Depuis un quart de siècle, la région des Grands Lacs témoigne des conflits parmi les plus meurtriers depuis la fin de la Seconde Guerre mondiale. La République Démocratique du Congo, plus grand pays de la zone, a ainsi vu plusieurs millions d’individus engloutis dans les divers conflits qui ont touché ce pays depuis les années 1990. C’est l’est du pays, et tout particulièrement la région du Kivu et sa ville principale, Goma, qui ont subi le principal tribut de la violence armée engendrée tout à la fois par la guerre civile, les tensions inter ethniques, la lutte pour les ressources naturelles et divers conflits avec les pays limitrophes.

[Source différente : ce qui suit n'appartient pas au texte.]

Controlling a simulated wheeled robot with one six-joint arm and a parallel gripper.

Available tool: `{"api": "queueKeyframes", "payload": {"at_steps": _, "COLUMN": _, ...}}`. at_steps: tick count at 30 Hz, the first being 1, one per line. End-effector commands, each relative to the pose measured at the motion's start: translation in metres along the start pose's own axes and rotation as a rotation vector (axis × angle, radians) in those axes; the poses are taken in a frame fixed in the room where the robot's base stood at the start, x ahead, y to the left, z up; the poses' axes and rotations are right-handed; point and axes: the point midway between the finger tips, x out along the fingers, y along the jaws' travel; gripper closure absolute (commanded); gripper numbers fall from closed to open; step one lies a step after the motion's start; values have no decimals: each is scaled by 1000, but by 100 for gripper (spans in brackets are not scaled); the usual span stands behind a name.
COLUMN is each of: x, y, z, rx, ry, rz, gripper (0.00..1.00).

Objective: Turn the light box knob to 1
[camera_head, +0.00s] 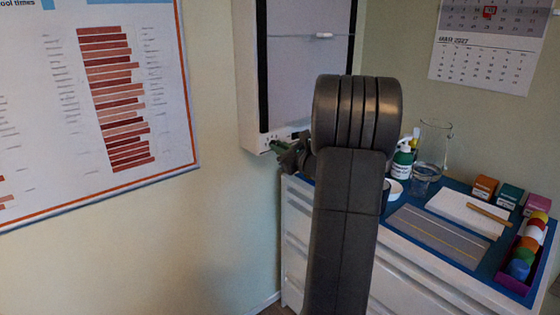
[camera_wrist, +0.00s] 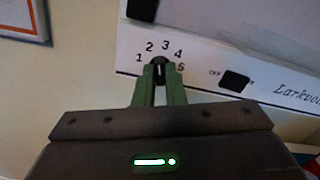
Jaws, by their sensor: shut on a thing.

En plein milieu de ce chaos où règne la loi des plus forts et où l’Etat de droit est inexistant, une petite entité d’environ 260 000 individus (sur 310 km2) s’est organisée pour résister à la violence.
Or, là où toutes les tentatives, y compris celles de la communauté internationale, d’instaurer la paix dans le pays ont le plus souvent échoué, l’île d’Idjwi est un havre de tranquillité. Pour autant, cette exception ne tient pas du miracle mais serait plutôt le fruit d’un travail de fond et d’efforts soutenus de la part d’individus et d’associations qui ont juré de maintenir leur communauté hors du conflit en prônant (comme en Colombie) une véritable culture de la paix. Particularité, la paix qui règne sur Idjwi s’est faite par le bas, par le truchement d’acteurs locaux qui ont su identifier et appréhender les éléments constitutifs de la paix dans leur espace tout en prévenant l’escalade de la violence. Certes, le fait qu’Idjwi est une île a certainement contribué au fait que cette communauté a pu s’isoler de la violence qui a emporté le reste de la région. Mais il n’en reste pas moins que nombre des éléments qui ont provoqué la guerre ailleurs existent aussi sur Idjwi. Pour les apôtres de la paix « par le bas » comme l’universitaire Séverine Autesserre, qui a beaucoup écrit sur Idjwi et a contribué à la faire connaître en dehors de la région des Grands Lacs1, de nombreux enseignements peuvent être tirés de cette expérience unique en son genre et qui met en relief la pertinence des initiatives locales en matière de sécurité. Il est indéniable que si la paix et la sécurité peuvent se construire dans un environnement extrêmement défavorable et hostile à celles-ci, les leçons de cette expérience devraient profiter aussi des zones où la violence se tient à des niveaux inférieurs.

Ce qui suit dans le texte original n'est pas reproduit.